Snyk-Bulk makes use of two main common helper files, util.sh and cmdline.sh to keep consistency between the interactions and output of the different entrypoints this project creates.

└── entrypoints
    ├── cmdline.sh
    ├── node.sh
    ├── python.sh
    └── util.sh

The design is for the entrypoints (node.sh, python.sh) to handle the language specific nuances, from detection of projects to all the steps required to allow snyk to build a dependency graph. Once the environment is prepared, then Snyk will perform a test / monitor with the intended flags. It performs a test / monitor on a per project basis, instead of --all-projects.

For consistency, use --remote-repo-url as today (2021-04-06) that is the only way to group all the results in the Snyk dashboard in as one repository.

cmdline.sh is the interface all entrypoints should use, if a new entrypoint needs an additional flag or feature to be set, ensure it is added here.
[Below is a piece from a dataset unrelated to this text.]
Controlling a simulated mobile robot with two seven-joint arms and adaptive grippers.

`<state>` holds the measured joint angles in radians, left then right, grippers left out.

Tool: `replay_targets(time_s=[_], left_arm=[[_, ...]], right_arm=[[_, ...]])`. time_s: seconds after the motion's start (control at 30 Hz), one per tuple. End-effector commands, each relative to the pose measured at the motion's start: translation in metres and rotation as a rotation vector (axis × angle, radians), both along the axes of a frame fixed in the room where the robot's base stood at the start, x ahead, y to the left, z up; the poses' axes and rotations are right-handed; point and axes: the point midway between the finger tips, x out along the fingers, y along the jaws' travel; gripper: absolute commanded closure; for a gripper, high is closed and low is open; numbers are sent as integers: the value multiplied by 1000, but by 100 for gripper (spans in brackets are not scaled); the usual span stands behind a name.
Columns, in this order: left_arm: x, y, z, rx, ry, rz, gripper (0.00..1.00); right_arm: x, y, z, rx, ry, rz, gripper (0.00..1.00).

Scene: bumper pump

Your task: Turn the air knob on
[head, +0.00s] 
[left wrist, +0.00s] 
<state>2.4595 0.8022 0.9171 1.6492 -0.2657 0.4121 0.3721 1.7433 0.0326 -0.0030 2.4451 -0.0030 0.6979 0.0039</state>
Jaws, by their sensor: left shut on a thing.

In theory one could build a single container with a meta-entrypoint that calls all the functions in each language specific one, so all settings should flow through the common command line interface.

Env Variables

All command line flags are available as environment variables. When adding a new feature or setting, enable it first as an environment variable and add the default values to cmdline.sh as the other variables are. This allows for the variables to be set via a CI systems configuration file instead of having to be passed strictly via the command line and subject to bash expansion issues:

# .gitlab-ci.yml example
job1:
  variables:
    SNYK_REMOTE_REPO_URL: $CI_PROJECT_URL
    SNYK_FAIL: patchable
    SNYK_SEVERITY: high

Any option passed via CLI overrides the Environment variable so they can be used as the baseline, the above example for GitLab CI sets the SNYK_REMOTE_REPO_URL to the GitLab CI project url, ensures that SNYK_FAIL is set for patchable and SNYK_SEVERITY is set for high. This translates to all runs of snyk executed by snyk-bulk entrypoints have these set: --severity=high --fail-on=patchable --remote-repo-url=$CI_PROJECT_URL.